The Traefik health check is not available for kubernetesCRD and
kubernetesIngress providers because Kubernetes already has a health check mechanism.
Unhealthy pods will be removed by kubernetes. (cf liveness documentation)
But I have a scenario, when my K8s node is not ready, K8s determines that the node is not ready according to the node-monitor-grace-period (default 40s), then the pod running on this node will take at least 40s before The endpoint will be removed from the service, which means that during this period of time, some requests to access the service will fail to respond.
If the health check mechanism of the traefik service is available, this problem can be avoided through the health check of the traefik service.
However, the current official document says that it does not support setting up health checks in K8s.

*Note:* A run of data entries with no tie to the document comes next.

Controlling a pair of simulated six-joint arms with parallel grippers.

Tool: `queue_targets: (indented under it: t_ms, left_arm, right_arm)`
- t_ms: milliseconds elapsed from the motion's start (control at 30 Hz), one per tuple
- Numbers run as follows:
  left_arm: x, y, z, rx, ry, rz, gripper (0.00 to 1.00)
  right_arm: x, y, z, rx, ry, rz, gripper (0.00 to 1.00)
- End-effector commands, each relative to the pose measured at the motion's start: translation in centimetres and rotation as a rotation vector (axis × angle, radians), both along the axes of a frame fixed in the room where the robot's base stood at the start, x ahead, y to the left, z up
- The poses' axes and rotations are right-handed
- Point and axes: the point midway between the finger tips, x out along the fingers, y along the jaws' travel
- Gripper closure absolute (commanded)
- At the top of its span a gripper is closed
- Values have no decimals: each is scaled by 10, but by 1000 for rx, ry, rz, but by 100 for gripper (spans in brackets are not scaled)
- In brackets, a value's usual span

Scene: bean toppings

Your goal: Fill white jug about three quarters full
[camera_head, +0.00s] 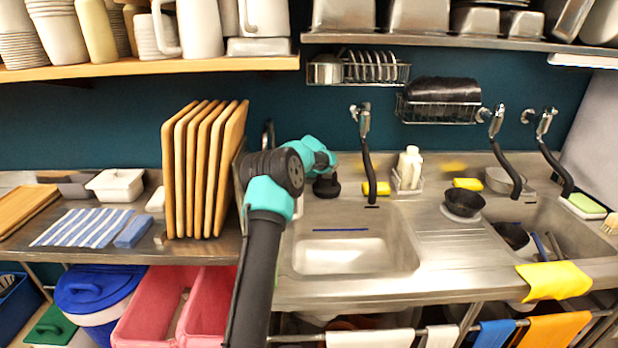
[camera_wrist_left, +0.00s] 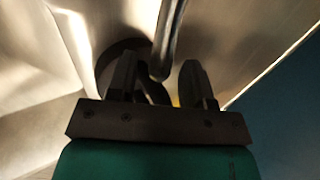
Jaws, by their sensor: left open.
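White jugs with handles stand on the upper left shelf, one at the middle (camera_head: 202,28) and one at its right end (camera_head: 265,18). I cannot tell which jug the task means, and no fill level shows. My left gripper (camera_head: 325,186) is over the sink area behind the left basin, partly hidden by its own wrist. In the left wrist view my gripper (camera_wrist_left: 158,68) is open, with its dark fingers apart. A shiny metal rod (camera_wrist_left: 168,38) shows between or just beyond the fingers. I cannot tell whether it touches them. My right gripper is not in view.
The sink basin (camera_head: 352,258) looks empty. Black-hosed taps (camera_head: 366,150) stand along the back. A soap bottle (camera_head: 409,165) and yellow sponge (camera_head: 377,188) are near the wall. Upright wooden boards (camera_head: 232,165) stand close left of my arm.

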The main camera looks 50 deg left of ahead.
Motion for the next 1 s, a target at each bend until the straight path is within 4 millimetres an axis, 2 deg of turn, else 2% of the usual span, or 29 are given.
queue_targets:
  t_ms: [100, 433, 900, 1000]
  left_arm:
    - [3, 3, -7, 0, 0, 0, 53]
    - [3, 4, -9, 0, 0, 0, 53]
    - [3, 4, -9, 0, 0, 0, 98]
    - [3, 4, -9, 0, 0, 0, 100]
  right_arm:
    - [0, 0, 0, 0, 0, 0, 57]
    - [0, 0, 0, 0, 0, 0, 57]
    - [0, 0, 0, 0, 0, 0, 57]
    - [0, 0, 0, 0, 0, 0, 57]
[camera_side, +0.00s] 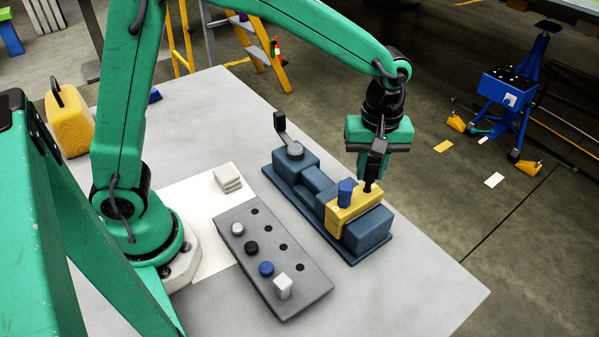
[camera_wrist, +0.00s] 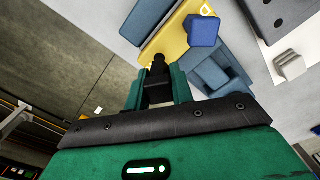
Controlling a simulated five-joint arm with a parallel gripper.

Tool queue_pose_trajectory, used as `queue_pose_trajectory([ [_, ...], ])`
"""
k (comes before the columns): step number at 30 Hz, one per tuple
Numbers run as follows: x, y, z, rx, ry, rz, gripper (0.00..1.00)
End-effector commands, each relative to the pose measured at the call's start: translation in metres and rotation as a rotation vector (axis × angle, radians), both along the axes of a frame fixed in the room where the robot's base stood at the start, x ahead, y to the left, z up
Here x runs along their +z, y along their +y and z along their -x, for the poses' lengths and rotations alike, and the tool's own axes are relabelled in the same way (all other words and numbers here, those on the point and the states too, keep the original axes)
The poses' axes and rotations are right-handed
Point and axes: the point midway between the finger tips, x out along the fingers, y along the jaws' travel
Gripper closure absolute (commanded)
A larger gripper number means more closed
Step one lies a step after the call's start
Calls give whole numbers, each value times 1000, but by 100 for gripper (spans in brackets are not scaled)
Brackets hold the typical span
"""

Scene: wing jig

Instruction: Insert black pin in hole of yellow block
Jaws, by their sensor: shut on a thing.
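My gripper (camera_side: 372,170) is shut on a black pin (camera_side: 367,187), pointing down over the yellow block (camera_side: 345,218). The pin's lower end meets the right part of the block's top; I cannot tell how deep it sits in a hole. A blue pin (camera_side: 345,193) stands upright in the same block, just left of the black pin. In the wrist view, the black pin (camera_wrist: 158,60) sticks out between the fingers of my gripper (camera_wrist: 158,82), against the edge of the yellow block (camera_wrist: 167,43). The blue pin (camera_wrist: 203,30) is beside it. The hole is hidden.
The yellow block sits across a blue-grey jig (camera_side: 368,232) with a clamp lever (camera_side: 281,126) at its far end. A grey rack (camera_side: 288,306) holds several pins and empty holes. The table's right front is clear.

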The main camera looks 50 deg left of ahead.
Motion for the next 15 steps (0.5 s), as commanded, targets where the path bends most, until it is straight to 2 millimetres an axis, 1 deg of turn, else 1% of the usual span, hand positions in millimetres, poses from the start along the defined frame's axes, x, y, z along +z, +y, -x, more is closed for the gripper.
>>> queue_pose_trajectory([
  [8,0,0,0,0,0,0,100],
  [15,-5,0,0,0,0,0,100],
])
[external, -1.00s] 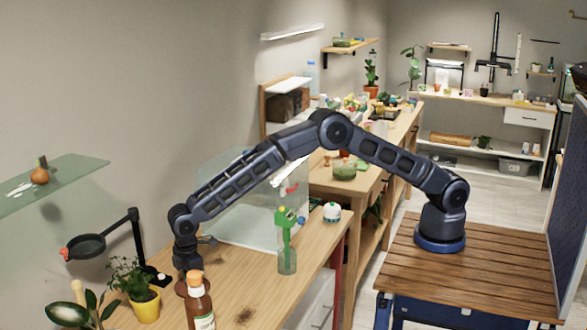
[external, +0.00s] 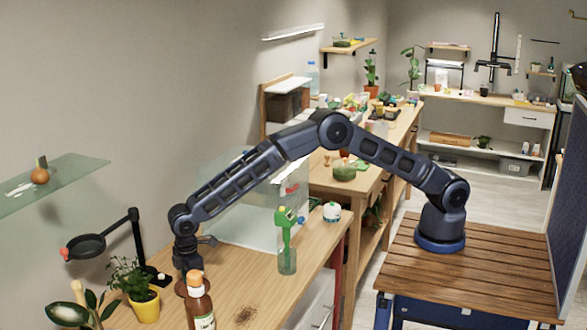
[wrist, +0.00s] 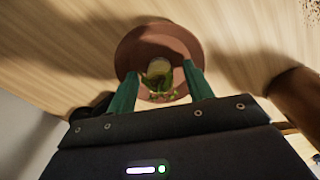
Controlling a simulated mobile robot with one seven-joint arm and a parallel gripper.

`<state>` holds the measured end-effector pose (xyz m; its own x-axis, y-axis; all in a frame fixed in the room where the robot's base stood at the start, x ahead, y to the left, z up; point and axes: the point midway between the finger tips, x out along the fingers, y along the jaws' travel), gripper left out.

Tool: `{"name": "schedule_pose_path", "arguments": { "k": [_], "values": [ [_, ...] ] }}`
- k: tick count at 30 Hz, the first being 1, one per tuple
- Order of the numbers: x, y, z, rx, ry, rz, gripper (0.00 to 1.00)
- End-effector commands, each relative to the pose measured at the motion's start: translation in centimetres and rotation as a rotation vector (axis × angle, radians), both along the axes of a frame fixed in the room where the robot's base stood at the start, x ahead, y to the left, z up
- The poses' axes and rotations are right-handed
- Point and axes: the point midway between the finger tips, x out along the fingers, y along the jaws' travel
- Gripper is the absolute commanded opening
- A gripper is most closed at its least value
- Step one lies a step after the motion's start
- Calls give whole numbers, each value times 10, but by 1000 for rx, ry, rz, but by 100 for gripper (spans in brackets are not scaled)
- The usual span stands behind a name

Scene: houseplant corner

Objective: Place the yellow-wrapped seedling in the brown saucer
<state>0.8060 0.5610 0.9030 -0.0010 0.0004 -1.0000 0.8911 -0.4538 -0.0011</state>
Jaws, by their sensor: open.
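The brown saucer (wrist: 133,45) is a round dish on the wooden table in the wrist view. The seedling (wrist: 159,70), with a pale yellowish wrap and green leaves, shows inside the saucer's outline, between my fingers. My gripper (wrist: 160,78) is open, its two teal fingers on either side of the seedling with visible gaps. In the external view my gripper (external: 190,277) points down at the table's near left part. Only a bit of the saucer's edge (external: 180,289) shows there, and the seedling is hidden by my gripper and the bottle.
A brown bottle (external: 199,305) stands close in front of my gripper. A plant in a yellow pot (external: 145,307) and a black stand with a round head (external: 86,246) are to the left. A green item in a glass (external: 287,255) stands to the right. The table between is mostly clear.

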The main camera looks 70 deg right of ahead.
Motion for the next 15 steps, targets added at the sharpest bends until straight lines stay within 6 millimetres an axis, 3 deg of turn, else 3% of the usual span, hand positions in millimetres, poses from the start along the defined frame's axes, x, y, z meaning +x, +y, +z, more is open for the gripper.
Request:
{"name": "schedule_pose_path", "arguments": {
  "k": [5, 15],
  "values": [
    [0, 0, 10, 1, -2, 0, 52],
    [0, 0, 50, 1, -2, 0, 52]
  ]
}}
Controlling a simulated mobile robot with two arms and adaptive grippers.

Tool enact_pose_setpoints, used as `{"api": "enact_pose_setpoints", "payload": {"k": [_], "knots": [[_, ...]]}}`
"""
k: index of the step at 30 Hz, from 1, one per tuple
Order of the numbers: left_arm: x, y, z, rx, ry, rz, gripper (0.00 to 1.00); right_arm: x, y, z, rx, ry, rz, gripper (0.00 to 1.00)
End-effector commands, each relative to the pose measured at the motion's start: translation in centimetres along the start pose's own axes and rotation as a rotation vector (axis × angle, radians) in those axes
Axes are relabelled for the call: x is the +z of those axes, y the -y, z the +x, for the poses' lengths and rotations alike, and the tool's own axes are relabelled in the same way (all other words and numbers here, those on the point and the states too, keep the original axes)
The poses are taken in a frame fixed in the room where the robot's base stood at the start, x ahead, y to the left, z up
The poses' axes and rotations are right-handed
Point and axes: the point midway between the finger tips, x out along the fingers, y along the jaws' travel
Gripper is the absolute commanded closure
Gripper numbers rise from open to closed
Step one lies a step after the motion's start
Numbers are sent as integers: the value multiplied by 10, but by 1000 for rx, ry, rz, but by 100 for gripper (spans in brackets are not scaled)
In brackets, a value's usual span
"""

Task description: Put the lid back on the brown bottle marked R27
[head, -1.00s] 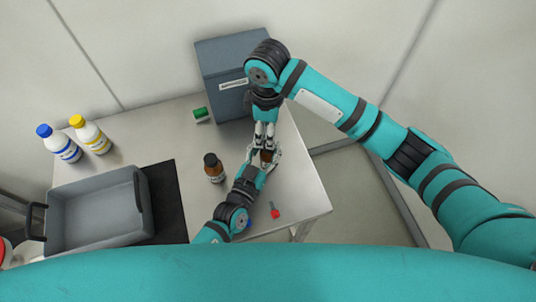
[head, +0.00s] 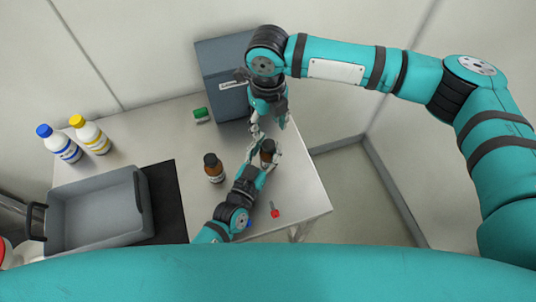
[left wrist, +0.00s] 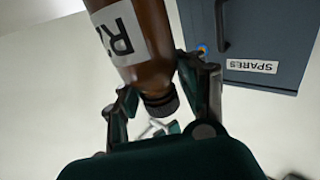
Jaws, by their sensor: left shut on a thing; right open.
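A brown bottle (head: 267,150) is held by my left gripper (head: 265,158), which is shut on it near the right side of the table. In the left wrist view the bottle (left wrist: 152,40) shows a white label with an R and part of another character; the rest is cut off. A black ridged lid (left wrist: 160,103) sits on its neck. My right gripper (head: 271,126) is open and empty, just above and behind this bottle, apart from the lid. A second brown bottle (head: 214,172) with a dark cap stands to the left; its label is too small to read.
A blue-grey box (head: 222,78) marked SPARES stands at the back. A green object (head: 201,114) lies beside it. White bottles with blue (head: 63,147) and yellow caps (head: 93,138) stand at left. A grey tray (head: 92,240) is on a black mat (head: 170,205). A red-ended item (head: 275,211) lies near the front.

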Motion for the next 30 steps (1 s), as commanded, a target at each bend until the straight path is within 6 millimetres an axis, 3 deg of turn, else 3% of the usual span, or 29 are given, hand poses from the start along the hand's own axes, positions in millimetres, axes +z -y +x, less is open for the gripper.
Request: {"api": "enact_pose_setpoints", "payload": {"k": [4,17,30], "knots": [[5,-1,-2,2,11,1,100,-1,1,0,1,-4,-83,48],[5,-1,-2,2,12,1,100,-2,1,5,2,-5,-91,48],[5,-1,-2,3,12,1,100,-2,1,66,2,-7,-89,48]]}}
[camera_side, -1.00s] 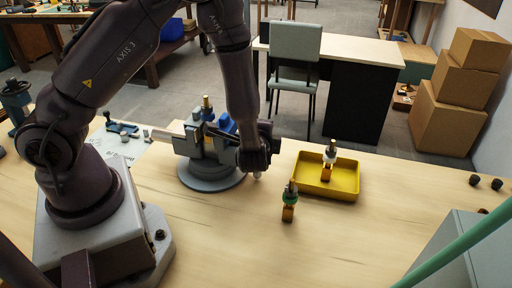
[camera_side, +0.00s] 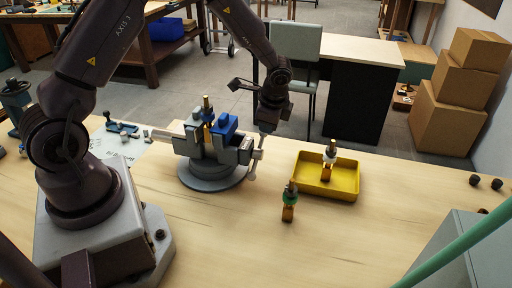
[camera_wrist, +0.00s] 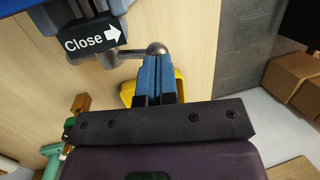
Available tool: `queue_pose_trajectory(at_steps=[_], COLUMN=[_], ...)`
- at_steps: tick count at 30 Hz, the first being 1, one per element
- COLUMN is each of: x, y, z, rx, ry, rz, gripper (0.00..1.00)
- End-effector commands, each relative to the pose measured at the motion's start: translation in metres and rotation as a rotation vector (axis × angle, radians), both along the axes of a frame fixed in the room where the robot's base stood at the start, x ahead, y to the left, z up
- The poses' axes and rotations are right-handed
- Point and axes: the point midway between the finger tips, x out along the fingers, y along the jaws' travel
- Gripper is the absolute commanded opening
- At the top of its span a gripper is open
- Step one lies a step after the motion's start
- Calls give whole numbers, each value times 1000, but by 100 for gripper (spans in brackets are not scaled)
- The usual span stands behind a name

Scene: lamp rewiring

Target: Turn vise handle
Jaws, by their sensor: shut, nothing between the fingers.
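The grey vise (camera_side: 208,177) with blue parts stands on its round base on the wooden bench, and a brass-topped piece (camera_side: 207,103) stands upright at its jaws. The vise handle (camera_side: 253,168) is a thin bar with a ball end, steeply tilted at the vise's right side. My gripper (camera_side: 265,131) is at the handle's upper end. In the wrist view its blue fingers (camera_wrist: 153,62) are shut and empty, right beside the handle's ball end (camera_wrist: 157,48). I cannot tell whether they touch. A "Close" label with a right-pointing arrow (camera_wrist: 92,38) shows on the vise.
A yellow tray (camera_side: 343,191) with a lamp socket piece (camera_side: 328,158) lies to the right of the vise. A green-collared piece (camera_side: 289,197) stands in front of it. A white sheet (camera_side: 125,145) with small tools lies left. The front middle bench is clear.

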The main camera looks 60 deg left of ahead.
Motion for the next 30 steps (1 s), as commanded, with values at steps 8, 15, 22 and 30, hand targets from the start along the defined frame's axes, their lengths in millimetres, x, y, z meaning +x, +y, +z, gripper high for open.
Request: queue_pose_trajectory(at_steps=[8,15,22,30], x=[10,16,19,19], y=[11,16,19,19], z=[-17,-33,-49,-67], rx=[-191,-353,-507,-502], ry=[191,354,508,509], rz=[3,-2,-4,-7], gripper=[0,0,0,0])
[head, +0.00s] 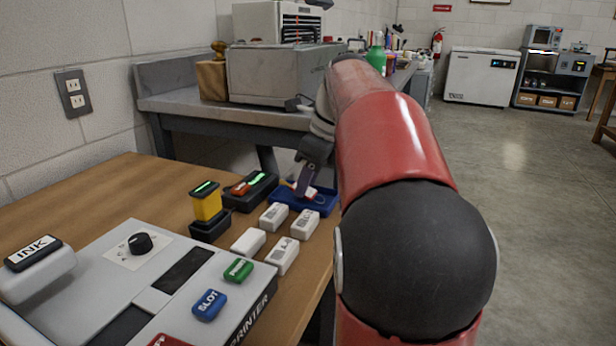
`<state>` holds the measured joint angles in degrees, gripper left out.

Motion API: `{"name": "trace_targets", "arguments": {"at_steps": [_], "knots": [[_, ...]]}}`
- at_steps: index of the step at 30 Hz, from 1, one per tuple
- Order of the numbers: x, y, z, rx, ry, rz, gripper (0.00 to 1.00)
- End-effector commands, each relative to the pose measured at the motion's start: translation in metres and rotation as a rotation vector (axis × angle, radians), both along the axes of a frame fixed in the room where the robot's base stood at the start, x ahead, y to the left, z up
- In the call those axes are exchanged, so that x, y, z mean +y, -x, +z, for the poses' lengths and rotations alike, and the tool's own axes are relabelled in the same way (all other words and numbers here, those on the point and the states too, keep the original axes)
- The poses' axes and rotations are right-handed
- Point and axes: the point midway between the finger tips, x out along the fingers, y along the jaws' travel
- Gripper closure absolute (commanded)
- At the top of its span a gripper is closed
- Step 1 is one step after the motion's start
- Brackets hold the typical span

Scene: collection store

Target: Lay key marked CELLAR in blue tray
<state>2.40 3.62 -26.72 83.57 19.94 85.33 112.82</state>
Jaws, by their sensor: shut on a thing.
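The blue tray (326,207) sits near the far right corner of the wooden table. My gripper (303,187) is over the tray, pointing down, shut on a small thing that looks like a key. Its fingers hide most of it, and I cannot read any marking. A bit of orange and white shows beside the fingers. I cannot tell whether the held thing touches the tray. A black tray (266,189) just left of the blue one holds a red-orange piece (240,188) and a green piece (257,179); no CELLAR marking is legible.
Several white blocks (249,241) stand in front of the trays. A yellow block in a black holder (207,205) stands to their left. A grey printer (150,285) fills the table's near side. A grey bench (190,104) stands behind.

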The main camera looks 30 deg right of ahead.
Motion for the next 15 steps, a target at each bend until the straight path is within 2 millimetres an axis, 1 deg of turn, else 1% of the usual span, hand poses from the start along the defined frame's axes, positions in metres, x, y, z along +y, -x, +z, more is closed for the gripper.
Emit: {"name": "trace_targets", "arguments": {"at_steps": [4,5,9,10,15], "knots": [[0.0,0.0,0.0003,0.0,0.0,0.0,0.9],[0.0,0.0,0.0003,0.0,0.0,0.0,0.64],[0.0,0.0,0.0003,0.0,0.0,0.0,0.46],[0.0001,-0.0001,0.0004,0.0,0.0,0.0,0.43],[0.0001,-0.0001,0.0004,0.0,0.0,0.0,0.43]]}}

As mentioned above, sometimes when the node is not ready, it will take about 40s to perceive the endpoint change. If traefik can support the health check of the K8s service (eg:health-check-whoami), then the failed endpoint can be timely Move out of service list
I understand that you are asking about health check checking the condition of a service where the network traffic is redirected.
For that use case, I would suggest adding liveness and readiness checks on a pod directly, and if the pod is not ready yet the network traffic will not be routed to the 'unhealthy' pod. The function
There are two types of the health checks
Readiness.
That probe is designed to let Kubernetes know when your app (a service) is ready to service traffic. Kubernetes will make sure that the readiness check passed meaning that the service is healthy before sending traffic to the pod. If the probe will start to fail, the network traffic will not be sent.
Liveness
That probe checks whether your app is live or dead. If the app is alive then Kubernetes will no take any actions but if the pod is dead then Kubernetes will remove the failed pod and start a new instance by replacing that failed.
So those mentioned health checks should be configured on a pod level and if the pod is healthy the network traffic will be correctly routed to them.
The probe is a way to check the health of the pod, but I have an extreme scenario here. When the node is shut down, because the probe is done by kubelet, the node is shut down until it is marked notready by K8s. During the period (default 40s), the K8s endpoint will continue to include this pod.
In addition to modifying the node-monitor-grace-period configuration, I don't know that other methods can detect that the pod is unavailable more quickly and remove it from the endpoint.
We have a 2-node cluster with all our services/pods running on both nodes and a traefik ingress controller on each node too. If we take the one node down (for a reboot) the second node still blindly routes traffic to the non-existent node. It seems there is no "automatic" detection that the pods are down. Exactly 50% of ingress requests on the healthy node fail until the first node recovers.
Traefik is using Kubernetes endpoints to route network traffic directly to the pod. The endpoint will be created once the target application is healthy based on Kubernetes health check probes.
The (application) pod should have configured a health check probe (liveness, readiness) to determine whether an application is healthy and ready to accept incoming network traffic.
Can you please check how health checks probes are configured on your application?